### RECORDS PROVIDED
________

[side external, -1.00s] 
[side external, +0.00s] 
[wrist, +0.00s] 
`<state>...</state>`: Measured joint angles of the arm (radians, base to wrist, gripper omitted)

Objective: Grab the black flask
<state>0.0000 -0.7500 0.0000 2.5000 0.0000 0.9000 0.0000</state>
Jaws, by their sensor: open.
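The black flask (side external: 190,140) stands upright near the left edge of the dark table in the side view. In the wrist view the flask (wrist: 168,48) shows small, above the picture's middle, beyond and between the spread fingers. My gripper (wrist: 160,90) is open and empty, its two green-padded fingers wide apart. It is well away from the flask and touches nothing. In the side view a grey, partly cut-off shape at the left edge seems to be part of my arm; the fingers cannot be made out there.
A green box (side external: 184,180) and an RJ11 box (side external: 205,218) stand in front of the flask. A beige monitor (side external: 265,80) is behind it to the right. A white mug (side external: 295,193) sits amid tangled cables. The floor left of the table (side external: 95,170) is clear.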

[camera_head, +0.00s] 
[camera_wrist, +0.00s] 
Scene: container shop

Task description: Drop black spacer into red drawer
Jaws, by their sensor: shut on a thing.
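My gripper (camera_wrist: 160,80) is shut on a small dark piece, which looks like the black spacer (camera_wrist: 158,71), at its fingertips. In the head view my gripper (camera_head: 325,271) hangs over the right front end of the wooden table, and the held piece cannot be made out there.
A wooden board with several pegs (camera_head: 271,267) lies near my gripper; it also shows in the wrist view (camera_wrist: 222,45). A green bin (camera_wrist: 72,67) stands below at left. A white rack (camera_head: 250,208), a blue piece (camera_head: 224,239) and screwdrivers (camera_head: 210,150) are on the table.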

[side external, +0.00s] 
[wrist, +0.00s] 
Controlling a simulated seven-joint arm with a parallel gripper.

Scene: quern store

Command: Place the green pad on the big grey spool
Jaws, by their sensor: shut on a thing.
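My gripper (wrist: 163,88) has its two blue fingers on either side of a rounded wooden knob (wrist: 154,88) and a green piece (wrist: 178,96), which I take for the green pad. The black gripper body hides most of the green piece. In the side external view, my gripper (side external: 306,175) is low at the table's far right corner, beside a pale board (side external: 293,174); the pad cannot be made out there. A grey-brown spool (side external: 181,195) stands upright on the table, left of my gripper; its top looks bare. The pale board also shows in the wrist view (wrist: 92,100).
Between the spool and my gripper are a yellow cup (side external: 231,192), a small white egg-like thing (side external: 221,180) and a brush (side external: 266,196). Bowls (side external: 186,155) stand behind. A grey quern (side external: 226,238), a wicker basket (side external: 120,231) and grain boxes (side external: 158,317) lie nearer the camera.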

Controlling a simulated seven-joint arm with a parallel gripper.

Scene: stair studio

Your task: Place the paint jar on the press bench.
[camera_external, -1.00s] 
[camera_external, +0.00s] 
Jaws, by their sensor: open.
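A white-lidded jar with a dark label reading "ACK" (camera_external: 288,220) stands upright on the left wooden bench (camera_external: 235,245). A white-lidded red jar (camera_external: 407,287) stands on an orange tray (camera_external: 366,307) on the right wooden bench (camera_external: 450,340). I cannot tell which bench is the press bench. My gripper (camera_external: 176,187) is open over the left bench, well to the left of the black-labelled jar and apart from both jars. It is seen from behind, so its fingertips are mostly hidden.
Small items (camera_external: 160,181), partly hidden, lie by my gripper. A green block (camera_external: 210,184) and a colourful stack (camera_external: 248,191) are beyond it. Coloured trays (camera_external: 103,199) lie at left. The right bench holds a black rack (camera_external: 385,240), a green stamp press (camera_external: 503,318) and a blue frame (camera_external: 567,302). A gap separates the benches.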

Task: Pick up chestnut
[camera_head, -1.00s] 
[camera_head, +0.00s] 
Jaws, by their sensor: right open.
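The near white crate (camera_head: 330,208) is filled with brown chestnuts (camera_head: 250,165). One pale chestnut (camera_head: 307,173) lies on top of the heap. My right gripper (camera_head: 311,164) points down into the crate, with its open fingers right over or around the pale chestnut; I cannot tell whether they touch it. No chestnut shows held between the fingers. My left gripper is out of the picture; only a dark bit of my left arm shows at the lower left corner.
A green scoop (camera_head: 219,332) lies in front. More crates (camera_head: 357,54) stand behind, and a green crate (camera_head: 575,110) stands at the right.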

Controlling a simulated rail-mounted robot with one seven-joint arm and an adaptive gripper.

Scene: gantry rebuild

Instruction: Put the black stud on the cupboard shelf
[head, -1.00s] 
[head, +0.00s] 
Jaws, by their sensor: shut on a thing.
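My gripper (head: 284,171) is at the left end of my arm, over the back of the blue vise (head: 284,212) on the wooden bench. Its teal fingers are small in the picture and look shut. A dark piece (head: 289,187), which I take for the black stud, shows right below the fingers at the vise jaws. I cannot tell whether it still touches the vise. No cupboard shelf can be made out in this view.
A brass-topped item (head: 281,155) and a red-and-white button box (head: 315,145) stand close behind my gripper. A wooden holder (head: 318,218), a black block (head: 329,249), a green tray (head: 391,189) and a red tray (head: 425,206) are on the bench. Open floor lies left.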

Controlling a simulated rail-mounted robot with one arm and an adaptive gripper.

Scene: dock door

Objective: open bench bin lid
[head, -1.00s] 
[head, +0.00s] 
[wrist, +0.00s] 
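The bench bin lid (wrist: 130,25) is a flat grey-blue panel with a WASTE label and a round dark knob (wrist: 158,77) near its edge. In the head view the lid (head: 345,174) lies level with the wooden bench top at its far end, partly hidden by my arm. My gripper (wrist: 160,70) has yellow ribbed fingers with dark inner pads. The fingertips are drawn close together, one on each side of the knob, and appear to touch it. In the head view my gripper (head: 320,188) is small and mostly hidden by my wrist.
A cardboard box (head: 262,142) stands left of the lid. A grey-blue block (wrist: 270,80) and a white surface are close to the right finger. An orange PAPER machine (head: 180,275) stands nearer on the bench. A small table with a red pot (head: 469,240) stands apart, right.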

________

### EXERCISE INSTRUCTIONS
Track down every line of the material containing the string "Scene", and copy it.

### FULL SOLUTION
Scene: container shop
Scene: quern store
Scene: stair studio
Scene: gantry rebuild
Scene: dock door

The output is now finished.